Robot task records
========

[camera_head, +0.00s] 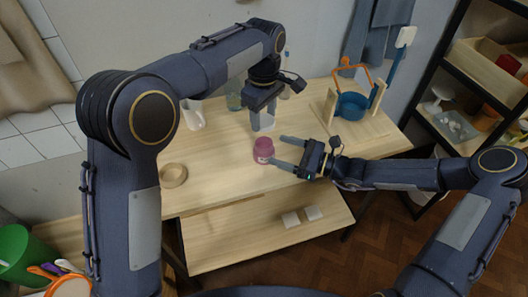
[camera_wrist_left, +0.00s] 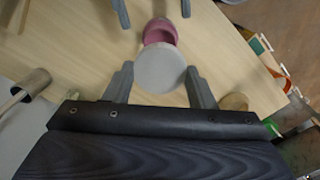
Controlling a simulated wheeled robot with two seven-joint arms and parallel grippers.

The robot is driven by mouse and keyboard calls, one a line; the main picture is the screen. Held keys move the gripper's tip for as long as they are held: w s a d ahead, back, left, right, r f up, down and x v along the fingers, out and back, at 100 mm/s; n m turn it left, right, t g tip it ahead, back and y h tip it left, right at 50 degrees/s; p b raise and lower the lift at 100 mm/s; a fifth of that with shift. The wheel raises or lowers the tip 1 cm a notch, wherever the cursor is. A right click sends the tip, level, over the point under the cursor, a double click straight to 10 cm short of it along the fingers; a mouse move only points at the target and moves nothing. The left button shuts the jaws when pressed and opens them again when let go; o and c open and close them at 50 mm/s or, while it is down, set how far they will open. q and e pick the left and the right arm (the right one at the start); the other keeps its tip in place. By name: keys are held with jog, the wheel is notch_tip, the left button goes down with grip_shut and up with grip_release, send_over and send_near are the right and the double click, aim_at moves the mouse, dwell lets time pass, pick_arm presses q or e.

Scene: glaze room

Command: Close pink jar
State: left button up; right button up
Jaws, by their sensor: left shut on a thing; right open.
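The pink jar (camera_head: 263,149) stands upright on the wooden table and has a small pale label on its side. My left gripper (camera_head: 264,117) is shut on a round white lid (camera_wrist_left: 160,69) and holds it above and behind the jar in the head view. In the left wrist view the lid covers part of the pink jar (camera_wrist_left: 160,30), so its mouth is only partly seen. My right gripper (camera_head: 278,151) is open at the jar's right side, its fingers pointing at the jar; I cannot tell whether they touch it.
A wooden ring (camera_head: 172,175) lies at the table's left. A white pitcher (camera_head: 193,115) and a greenish glass jar (camera_head: 234,101) stand at the back. A blue pot (camera_head: 352,105) in a wooden stand is at the right. Two pale tiles (camera_head: 291,219) lie on the lower shelf.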

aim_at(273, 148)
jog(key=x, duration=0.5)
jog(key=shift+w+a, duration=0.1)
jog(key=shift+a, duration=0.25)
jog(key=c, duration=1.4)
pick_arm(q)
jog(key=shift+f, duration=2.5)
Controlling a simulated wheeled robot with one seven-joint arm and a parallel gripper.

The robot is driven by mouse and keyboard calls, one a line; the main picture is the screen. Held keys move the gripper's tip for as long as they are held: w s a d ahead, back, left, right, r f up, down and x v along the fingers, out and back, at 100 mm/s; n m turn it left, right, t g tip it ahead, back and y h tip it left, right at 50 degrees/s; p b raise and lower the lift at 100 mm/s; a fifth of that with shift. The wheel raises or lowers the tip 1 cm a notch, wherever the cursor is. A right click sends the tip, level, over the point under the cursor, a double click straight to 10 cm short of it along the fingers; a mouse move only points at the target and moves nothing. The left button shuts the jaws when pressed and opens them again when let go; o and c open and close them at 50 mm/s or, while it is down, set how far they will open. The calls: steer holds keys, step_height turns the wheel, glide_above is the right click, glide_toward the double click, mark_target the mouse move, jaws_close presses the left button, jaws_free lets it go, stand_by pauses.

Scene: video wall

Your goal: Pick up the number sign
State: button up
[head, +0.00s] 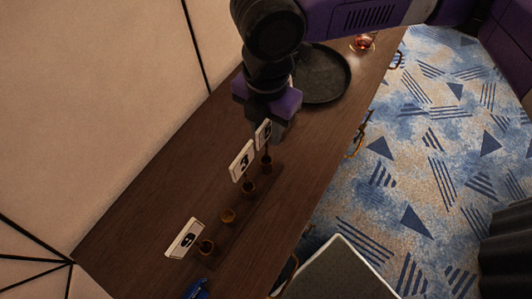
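Three white number signs stand on the dark wooden counter (150,220) in the head view. The nearest sign (175,247) lies to the lower left, and its number is hard to read. The middle sign (235,168) reads 3. The farthest sign (261,141) has a dark digit, too small to read surely. My gripper (272,128), purple and black, points down right by the farthest sign and overlaps its top in the picture. I cannot tell whether they touch. The fingers are too dark and small to show whether they are open or shut.
Several small brown cups (228,216) stand in a row beside the signs. A round black tray (335,82) lies behind my gripper, with a red glass item (362,42) beyond it. A blue object (196,290) sits at the near end. Patterned carpet (420,160) lies right of the counter.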

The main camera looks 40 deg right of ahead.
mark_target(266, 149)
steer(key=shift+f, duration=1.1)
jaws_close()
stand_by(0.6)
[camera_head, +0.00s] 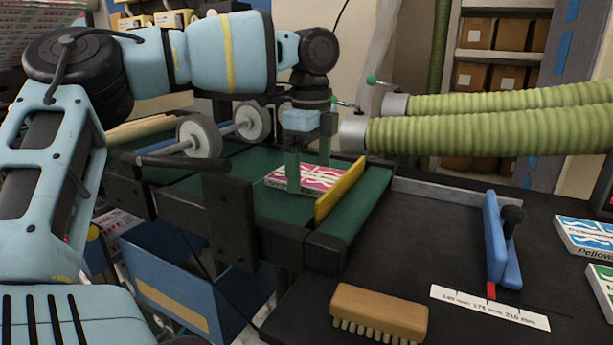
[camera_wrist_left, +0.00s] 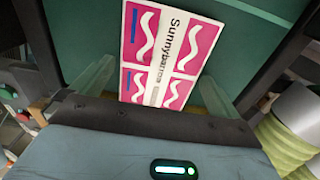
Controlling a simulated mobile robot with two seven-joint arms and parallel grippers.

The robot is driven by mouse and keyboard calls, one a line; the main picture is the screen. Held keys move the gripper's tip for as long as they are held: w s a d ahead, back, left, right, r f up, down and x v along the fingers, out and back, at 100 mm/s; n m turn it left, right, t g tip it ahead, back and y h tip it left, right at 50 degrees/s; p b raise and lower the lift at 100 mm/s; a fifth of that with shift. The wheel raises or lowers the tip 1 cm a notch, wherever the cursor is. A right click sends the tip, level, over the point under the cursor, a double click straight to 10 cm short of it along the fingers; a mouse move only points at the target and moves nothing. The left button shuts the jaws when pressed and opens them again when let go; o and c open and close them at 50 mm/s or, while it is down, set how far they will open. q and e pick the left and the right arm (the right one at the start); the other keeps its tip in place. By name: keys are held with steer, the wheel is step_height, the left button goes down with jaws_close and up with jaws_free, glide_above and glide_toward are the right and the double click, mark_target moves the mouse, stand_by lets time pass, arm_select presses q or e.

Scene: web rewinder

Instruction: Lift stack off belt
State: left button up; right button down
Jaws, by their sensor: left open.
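The stack (camera_head: 318,178) is a low pile with a pink and white printed top, lying on the green belt (camera_head: 359,205) behind a yellow bar. It also shows in the left wrist view (camera_wrist_left: 172,52), with the word "Sunnybarma" on it. My left gripper (camera_head: 308,178) points down at the stack, its two green fingers apart. In the left wrist view the fingers (camera_wrist_left: 155,80) stand on either side of the stack's near end. I cannot tell whether they touch it. My right gripper is not in view.
A yellow bar (camera_head: 340,190) stands across the belt beside the stack. White rollers (camera_head: 200,135) are behind left. On the dark table are a wooden brush (camera_head: 380,312), a blue stop (camera_head: 497,245), a ruler strip (camera_head: 489,306) and printed packs (camera_head: 585,238). Green hoses (camera_head: 480,130) cross behind.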

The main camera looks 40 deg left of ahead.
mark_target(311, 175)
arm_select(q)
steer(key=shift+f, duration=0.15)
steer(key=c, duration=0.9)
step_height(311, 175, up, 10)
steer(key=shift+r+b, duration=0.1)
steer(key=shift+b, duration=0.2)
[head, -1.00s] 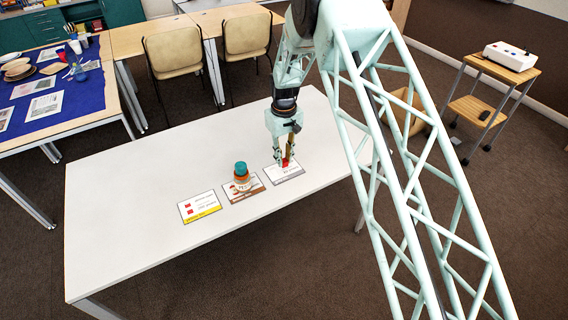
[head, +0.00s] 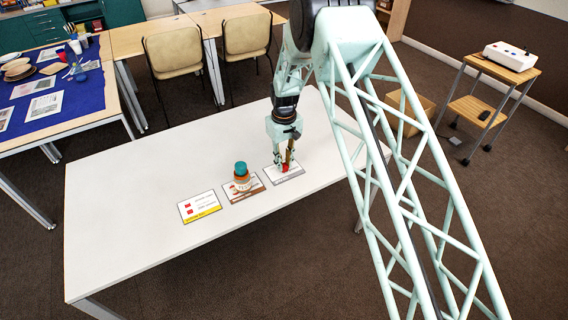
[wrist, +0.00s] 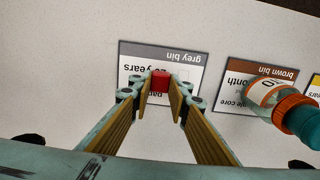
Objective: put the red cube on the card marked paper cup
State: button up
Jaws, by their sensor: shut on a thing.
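The red cube (head: 285,168) is between the fingertips of my gripper (head: 284,164), which is shut on it. The white card with a grey band (head: 294,175) lies under the cube at the right end of the row of cards. In the wrist view this card (wrist: 190,56) reads "grey bin" upside down, with "years" and the start of "paper" showing. The cube (wrist: 160,80) is over the card's middle there, between my gripper's fingertips (wrist: 161,90). It is at or very near the card's surface; contact is not clear.
A jar with a teal lid (head: 241,176) stands on the brown bin card (head: 233,197) just left of the grey one. A yellow-banded card (head: 201,208) lies further left with two red marks. The white table (head: 130,220) is otherwise clear.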

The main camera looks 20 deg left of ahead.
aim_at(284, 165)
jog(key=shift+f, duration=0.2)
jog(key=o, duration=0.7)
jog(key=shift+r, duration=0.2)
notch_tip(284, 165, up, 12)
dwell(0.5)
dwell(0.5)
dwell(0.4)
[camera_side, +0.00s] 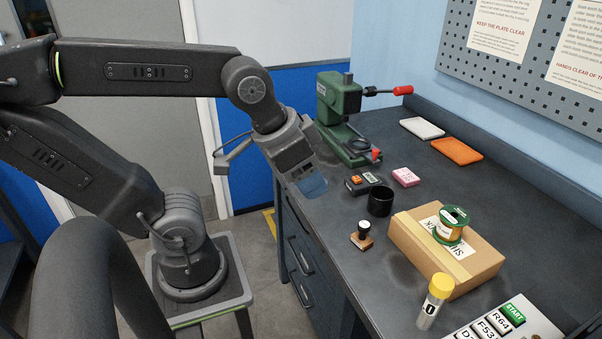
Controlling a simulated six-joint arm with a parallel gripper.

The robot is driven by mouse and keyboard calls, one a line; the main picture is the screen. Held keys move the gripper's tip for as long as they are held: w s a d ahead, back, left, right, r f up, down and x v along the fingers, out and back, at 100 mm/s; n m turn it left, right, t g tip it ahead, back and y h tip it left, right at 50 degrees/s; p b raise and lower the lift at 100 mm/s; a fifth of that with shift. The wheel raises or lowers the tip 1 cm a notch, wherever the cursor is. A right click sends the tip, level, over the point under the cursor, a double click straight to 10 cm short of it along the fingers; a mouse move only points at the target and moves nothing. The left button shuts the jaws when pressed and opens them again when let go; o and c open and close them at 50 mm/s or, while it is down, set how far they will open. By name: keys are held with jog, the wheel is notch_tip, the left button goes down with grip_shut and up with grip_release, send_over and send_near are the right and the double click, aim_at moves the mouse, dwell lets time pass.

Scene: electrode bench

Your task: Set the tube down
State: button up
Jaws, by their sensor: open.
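The tube (431,308) is clear with a yellow cap and a white label bearing a dark mark. It stands on the bench at the lower right, in front of the cardboard box and beside the white keyed panel. It looks upright, with the lean of the view. My gripper (313,188) is at the centre, over the bench's left edge, well apart from the tube. It is open, with nothing visible in it. Its bluish fingertips point down, and the gap between them is hard to make out.
A cardboard box (470,262) carries a green-ended spool (450,225). A white keyed panel (492,325) lies at the front right. A stamp (362,235), a black cup (380,201), a multicoloured small device (362,183), a pink block (406,177) and a green press (340,110) stand farther back.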

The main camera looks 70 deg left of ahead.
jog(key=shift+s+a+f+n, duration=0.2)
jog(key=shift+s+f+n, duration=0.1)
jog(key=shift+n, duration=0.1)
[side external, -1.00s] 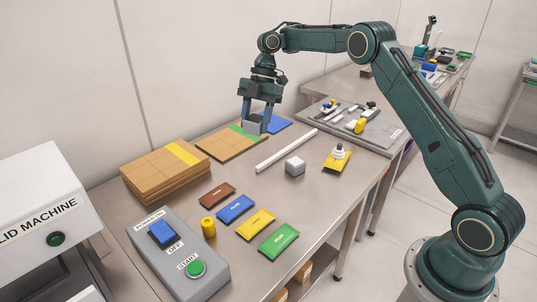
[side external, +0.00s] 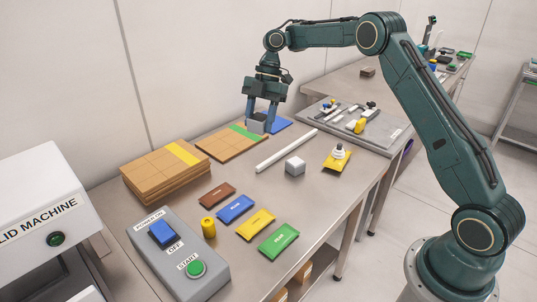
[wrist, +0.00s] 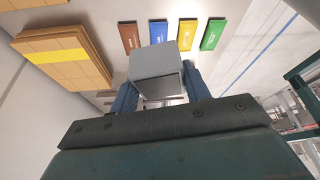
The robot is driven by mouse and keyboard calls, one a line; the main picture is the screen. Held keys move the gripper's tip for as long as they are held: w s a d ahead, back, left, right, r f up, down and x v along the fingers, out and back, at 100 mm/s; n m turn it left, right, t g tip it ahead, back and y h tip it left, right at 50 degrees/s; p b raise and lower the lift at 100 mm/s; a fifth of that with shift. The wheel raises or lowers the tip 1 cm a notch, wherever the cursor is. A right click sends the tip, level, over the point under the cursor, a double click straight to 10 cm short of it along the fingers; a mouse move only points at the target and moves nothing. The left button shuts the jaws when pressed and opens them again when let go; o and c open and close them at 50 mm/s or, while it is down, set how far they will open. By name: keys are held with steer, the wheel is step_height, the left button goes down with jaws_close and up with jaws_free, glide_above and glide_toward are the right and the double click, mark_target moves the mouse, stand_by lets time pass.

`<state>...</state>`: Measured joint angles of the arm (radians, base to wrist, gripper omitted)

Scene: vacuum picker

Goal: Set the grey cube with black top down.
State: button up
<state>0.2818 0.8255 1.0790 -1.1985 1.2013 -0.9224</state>
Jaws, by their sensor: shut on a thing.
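My gripper (side external: 261,124) is shut on a grey cube (side external: 257,125), seen between its fingertips in the side view.
A white bar (side external: 286,150) lies right of the gripper. A tray with tools (side external: 385,143) is behind it. Stacked brown boards (side external: 150,180), a yellow pad with a white piece (side external: 336,160) and several coloured packets (side external: 257,223) occupy the table. Bare steel shows between them.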

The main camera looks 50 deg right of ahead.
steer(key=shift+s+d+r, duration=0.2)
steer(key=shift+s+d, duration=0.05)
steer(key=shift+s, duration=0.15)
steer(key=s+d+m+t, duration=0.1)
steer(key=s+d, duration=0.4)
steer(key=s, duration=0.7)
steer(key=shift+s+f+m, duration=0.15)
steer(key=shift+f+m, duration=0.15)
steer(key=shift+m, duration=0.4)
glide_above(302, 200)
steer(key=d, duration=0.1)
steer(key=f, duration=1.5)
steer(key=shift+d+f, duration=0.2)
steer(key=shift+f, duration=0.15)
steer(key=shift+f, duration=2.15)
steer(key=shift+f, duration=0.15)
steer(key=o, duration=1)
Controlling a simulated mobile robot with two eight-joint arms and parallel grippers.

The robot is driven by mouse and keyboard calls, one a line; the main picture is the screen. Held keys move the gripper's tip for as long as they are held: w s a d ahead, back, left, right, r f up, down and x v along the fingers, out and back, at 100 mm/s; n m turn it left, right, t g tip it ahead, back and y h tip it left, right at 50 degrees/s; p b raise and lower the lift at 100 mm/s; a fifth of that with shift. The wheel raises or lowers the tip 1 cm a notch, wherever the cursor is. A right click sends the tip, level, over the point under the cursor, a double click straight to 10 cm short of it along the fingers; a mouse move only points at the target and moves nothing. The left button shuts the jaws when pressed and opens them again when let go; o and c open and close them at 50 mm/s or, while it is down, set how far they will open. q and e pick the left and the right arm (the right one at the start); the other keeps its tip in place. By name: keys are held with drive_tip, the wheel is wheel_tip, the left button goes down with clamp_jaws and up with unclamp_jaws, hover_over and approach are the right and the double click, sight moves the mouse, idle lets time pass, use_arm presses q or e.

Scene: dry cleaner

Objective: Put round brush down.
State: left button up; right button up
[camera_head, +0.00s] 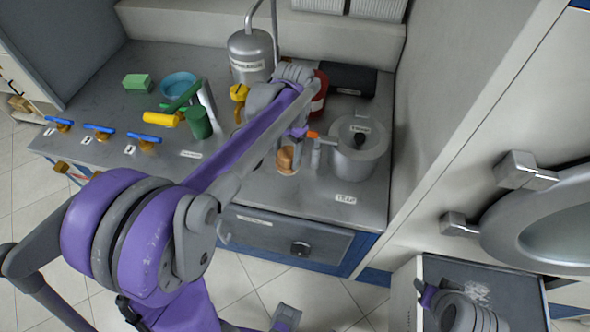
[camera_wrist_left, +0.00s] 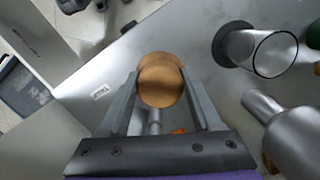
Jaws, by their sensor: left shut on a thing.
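The round brush has a brown wooden round top (camera_head: 286,158). It also shows in the left wrist view (camera_wrist_left: 160,82), between the two grey fingers. My left gripper (camera_head: 294,142) is shut on it over the front part of the steel counter (camera_head: 228,184). My purple and grey arm covers part of the counter behind. The brush's underside is hidden, and I cannot tell whether it touches the counter.
A lidded steel pot (camera_head: 358,152) stands close on the right. A steel canister (camera_head: 250,55), a red container (camera_head: 319,92) and a dark box (camera_head: 350,78) stand behind. A green cylinder (camera_head: 198,122) and a blue bowl (camera_head: 179,86) are left. Bare counter lies in front of the pot.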

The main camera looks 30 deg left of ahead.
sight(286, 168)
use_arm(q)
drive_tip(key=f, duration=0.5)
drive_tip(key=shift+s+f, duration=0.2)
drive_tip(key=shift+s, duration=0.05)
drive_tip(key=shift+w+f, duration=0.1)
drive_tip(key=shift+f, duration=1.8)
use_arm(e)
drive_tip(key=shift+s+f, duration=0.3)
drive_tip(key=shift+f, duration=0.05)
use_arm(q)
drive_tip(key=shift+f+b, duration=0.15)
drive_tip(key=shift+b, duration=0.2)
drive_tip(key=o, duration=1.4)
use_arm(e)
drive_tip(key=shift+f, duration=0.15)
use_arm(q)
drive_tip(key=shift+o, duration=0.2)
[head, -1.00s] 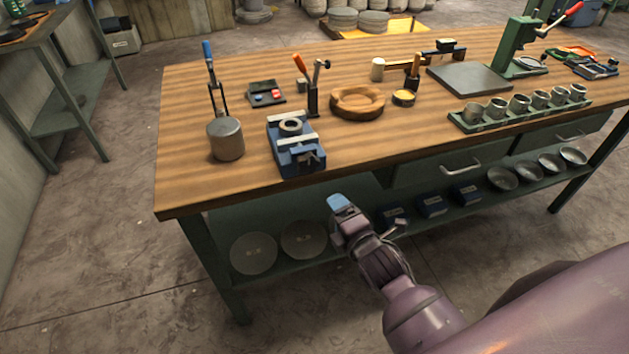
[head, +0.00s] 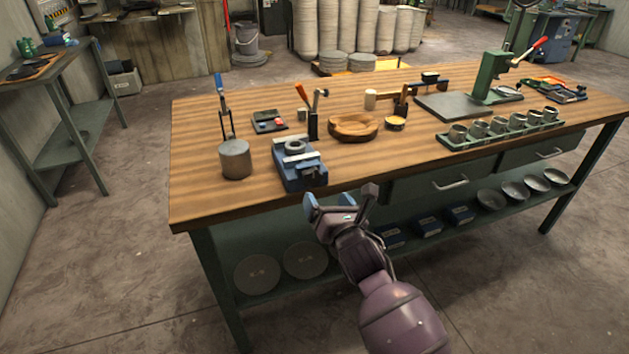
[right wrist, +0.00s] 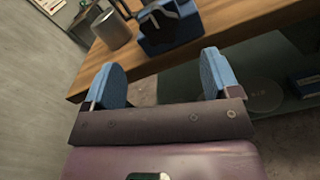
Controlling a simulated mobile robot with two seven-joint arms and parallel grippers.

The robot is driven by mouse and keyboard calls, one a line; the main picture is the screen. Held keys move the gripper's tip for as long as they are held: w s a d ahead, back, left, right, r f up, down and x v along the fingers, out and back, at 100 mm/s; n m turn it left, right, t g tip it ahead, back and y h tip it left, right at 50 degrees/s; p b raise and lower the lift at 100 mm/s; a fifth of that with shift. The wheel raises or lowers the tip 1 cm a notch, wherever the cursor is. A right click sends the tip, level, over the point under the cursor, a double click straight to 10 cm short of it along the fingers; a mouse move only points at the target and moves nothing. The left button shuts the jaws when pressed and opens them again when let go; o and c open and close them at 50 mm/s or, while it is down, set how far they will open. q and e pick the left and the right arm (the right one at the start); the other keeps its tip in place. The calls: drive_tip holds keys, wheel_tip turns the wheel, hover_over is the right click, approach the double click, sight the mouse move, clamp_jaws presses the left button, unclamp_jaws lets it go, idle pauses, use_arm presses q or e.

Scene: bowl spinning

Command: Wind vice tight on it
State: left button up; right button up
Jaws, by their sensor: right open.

========

#### REQUIRED WORK:
Leave out the pictures and repeat the lines from the start of the material through the line with "Controlling a simulated wheeled robot with two", inclusive.

#### ANSWER FOR THIS EXERCISE:
[camera_head, +0.00s] 
[camera_wrist_left, +0.00s] 
Controlling a simulated wheeled robot with two seven-joint arms and parallel grippers.

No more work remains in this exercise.